Note: One example of a strong validator is an integer that is incremented in stable storage every time an entity is changed.

An entity's modification time, if represented with one-second resolution, could be a weak validator, since it is possible that the resource might be modified twice during a single second.

Support for weak validators is optional. However, weak validators allow for more efficient caching of equivalent objects; for example, a hit counter on a site is probably good enough if it is updated every few days or weeks, and any value during that period is likely "good enough" to be equivalent.

A "use" of a validator is either when a client generates a request and includes the validator in a validating header field, or when a server compares two validators.

Strong validators are usable in any context. Weak validators are only usable in contexts that do not depend on exact equality of an entity. For example, either kind is usable for a conditional GET of a full entity. However, only a strong validator is usable for a sub-range retrieval, since otherwise the client might end up with an internally inconsistent entity.

Clients MAY issue simple (non-subrange) GET requests with either weak validators or strong validators. Clients MUST NOT use weak validators in other forms of request.

The only function that the HTTP/1.1 protocol defines on validators is comparison. There are two validator comparison functions, depending on whether the comparison context allows the use of weak validators or not:

- The strong comparison function: in order to be considered equal, both validators MUST be identical in every way, and both MUST NOT be weak.

- The weak comparison function: in order to be considered equal, both validators MUST be identical in every way, but either or both of them MAY be tagged as "weak" without affecting the result.

An entity tag is strong unless it is explicitly tagged as weak. Section 3.11 gives the syntax for entity tags.

A Last-Modified time, when used as a validator in a request, is implicitly weak unless it is possible to deduce that it is strong, using the following rules:

- The validator is being compared by an origin server to the actual current validator for the entity and, - That origin server reliably knows that the associated entity did not change twice during the second covered by the presented validator.

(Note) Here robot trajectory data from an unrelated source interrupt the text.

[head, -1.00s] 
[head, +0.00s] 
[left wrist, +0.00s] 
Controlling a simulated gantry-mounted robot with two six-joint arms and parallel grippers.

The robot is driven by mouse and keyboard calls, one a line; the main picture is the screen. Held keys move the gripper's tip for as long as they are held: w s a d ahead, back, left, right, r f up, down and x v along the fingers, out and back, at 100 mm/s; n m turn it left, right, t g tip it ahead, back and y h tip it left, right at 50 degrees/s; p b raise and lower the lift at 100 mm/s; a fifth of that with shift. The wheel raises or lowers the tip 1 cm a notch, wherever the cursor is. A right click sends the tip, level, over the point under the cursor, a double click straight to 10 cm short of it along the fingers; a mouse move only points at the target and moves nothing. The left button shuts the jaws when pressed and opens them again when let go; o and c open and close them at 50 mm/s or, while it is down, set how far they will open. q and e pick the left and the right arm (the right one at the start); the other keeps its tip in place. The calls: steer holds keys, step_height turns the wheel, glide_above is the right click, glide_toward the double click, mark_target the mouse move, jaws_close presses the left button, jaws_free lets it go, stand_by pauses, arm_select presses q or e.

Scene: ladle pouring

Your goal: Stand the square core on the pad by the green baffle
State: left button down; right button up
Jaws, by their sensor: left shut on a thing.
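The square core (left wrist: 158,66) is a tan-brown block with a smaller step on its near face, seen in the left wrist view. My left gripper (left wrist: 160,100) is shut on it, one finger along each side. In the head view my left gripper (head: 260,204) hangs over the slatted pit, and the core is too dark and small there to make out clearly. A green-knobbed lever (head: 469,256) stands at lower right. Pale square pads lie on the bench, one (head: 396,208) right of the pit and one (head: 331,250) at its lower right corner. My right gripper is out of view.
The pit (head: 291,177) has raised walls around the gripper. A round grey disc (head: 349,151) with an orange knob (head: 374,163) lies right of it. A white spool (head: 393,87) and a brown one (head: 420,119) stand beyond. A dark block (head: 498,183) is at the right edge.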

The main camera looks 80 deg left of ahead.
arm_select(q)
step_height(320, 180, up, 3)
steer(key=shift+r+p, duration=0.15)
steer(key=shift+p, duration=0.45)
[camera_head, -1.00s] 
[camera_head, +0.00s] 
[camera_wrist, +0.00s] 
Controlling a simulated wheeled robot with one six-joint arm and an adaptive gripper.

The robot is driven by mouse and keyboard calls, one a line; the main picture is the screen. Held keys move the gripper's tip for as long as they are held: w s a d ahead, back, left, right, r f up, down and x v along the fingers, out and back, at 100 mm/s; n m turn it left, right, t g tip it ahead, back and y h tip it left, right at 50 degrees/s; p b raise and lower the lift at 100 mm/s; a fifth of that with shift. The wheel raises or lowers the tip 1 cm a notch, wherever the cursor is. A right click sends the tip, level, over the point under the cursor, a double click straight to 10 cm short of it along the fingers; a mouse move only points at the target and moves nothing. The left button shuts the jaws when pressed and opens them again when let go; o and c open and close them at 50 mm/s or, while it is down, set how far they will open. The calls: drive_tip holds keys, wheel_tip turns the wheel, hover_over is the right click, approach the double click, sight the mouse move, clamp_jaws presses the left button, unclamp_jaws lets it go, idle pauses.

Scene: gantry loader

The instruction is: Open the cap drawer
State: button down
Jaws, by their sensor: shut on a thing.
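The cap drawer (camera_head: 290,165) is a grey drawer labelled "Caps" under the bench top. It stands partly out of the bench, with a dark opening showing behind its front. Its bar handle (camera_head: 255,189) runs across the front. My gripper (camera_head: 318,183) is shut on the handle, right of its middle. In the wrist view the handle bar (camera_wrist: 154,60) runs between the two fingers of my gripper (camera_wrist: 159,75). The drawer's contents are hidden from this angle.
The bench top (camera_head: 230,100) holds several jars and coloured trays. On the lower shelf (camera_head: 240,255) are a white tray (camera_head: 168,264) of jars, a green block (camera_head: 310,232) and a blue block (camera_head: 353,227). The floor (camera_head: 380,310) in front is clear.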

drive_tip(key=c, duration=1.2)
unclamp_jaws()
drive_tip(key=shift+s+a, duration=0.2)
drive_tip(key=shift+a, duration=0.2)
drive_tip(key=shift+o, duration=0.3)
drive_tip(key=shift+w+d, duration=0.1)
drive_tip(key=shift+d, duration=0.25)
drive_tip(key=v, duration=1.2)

- The validator is about to be used by a client in an If- Modified-Since or If-Unmodified-Since header, because the client has a cache entry for the associated entity, and

- That cache entry includes a Date value, which gives the time when the origin server sent the original response, and

- The presented Last-Modified time is at least 60 seconds before the Date value.

- The validator is being compared by an intermediate cache to the validator stored in its cache entry for the entity, and

- That cache entry includes a Date value, which gives the time when the origin server sent the original response, and

- The presented Last-Modified time is at least 60 seconds before the Date value.

This method relies on the fact that if two different responses were sent by the origin server during the same second, but both had the same Last-Modified time, then at least one of those responses would have a Date value equal to its Last-Modified time. The arbitrary 60- second limit guards against the possibility that the Date and Last- Modified values are generated from different clocks, or at somewhat different times during the preparation of the response. An implementation MAY use a value larger than 60 seconds, if it is believed that 60 seconds is too short.

If a client wishes to perform a sub-range retrieval on a value for which it has only a Last-Modified time and no opaque validator, it MAY do this only if the Last-Modified time is strong in the sense described here.

A cache or origin server receiving a conditional request, other than a full-body GET request, MUST use the strong comparison function to evaluate the condition.

These rules allow HTTP/1.1 caches and clients to safely perform sub- range retrievals on values that have been obtained from HTTP/1.0 servers.